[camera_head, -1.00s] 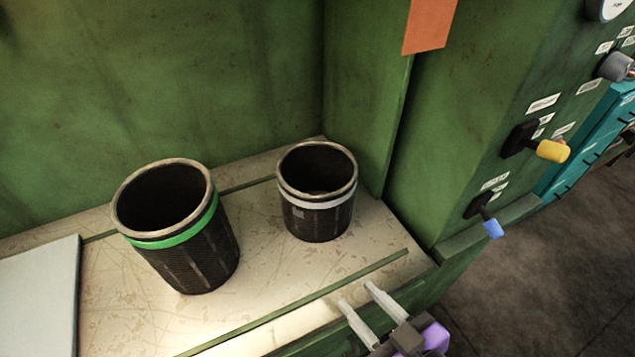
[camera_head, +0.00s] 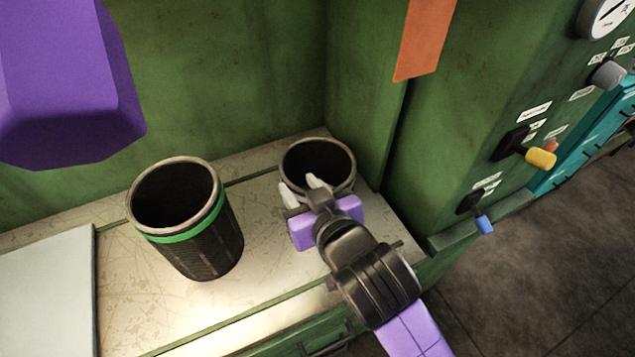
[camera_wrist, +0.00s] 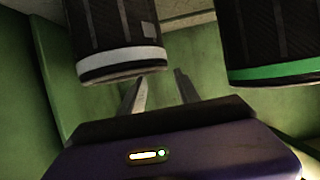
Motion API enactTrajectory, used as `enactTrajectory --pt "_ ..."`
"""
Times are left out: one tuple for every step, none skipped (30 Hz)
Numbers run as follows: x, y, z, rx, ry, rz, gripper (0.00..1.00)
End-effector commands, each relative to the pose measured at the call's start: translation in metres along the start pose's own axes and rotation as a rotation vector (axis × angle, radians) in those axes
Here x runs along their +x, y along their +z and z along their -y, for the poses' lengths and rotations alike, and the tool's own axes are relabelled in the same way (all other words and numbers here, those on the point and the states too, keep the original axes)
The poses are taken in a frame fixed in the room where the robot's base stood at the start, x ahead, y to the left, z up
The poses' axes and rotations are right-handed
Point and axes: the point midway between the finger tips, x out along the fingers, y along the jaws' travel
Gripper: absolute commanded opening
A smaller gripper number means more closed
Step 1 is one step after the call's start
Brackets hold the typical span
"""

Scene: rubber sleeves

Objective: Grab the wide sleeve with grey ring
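The dark ribbed sleeve with the grey ring (camera_head: 318,158) stands upright, open end up, near the shelf's back right corner. My gripper covers its front and ring in the head view. The wrist view shows the sleeve (camera_wrist: 112,28) upside down at upper left, with its light grey ring and bare rim. My gripper (camera_head: 302,187) is at the near left side of its rim, fingers apart and empty. In the wrist view the open fingers (camera_wrist: 160,88) lie to the right of the sleeve's rim, with nothing between them. Whether a finger touches the sleeve is unclear.
A sleeve with a green ring (camera_head: 190,222) stands to the left; it also shows at upper right in the wrist view (camera_wrist: 275,45). A pale panel (camera_head: 45,285) lies at the far left. Green walls (camera_head: 240,80) close the back and right. Bare shelf (camera_head: 265,235) lies between the sleeves.

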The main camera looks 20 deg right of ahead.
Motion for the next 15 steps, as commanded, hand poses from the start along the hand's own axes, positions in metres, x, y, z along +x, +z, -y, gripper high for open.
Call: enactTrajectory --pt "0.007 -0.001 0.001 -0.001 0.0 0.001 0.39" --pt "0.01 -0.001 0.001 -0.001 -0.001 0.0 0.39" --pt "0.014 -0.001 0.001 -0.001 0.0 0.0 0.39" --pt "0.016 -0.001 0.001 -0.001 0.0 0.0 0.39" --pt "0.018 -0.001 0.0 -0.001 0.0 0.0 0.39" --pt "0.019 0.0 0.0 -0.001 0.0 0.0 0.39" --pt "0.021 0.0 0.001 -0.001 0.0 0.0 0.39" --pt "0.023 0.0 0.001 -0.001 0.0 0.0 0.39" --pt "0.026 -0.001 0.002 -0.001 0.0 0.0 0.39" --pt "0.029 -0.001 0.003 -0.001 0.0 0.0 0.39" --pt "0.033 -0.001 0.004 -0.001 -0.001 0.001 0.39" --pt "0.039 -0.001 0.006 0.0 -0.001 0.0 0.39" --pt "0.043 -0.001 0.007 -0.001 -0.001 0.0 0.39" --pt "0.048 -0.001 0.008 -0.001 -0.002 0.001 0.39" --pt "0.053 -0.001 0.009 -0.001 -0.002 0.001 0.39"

+---+

Pick out lines containing the word "commanded", each one as written.

Solution:
Gripper: absolute commanded opening
Motion for the next 15 steps, as commanded, hand poses from the start along the hand's own axes, positions in metres, x, y, z along +x, +z, -y, gripper high for open.

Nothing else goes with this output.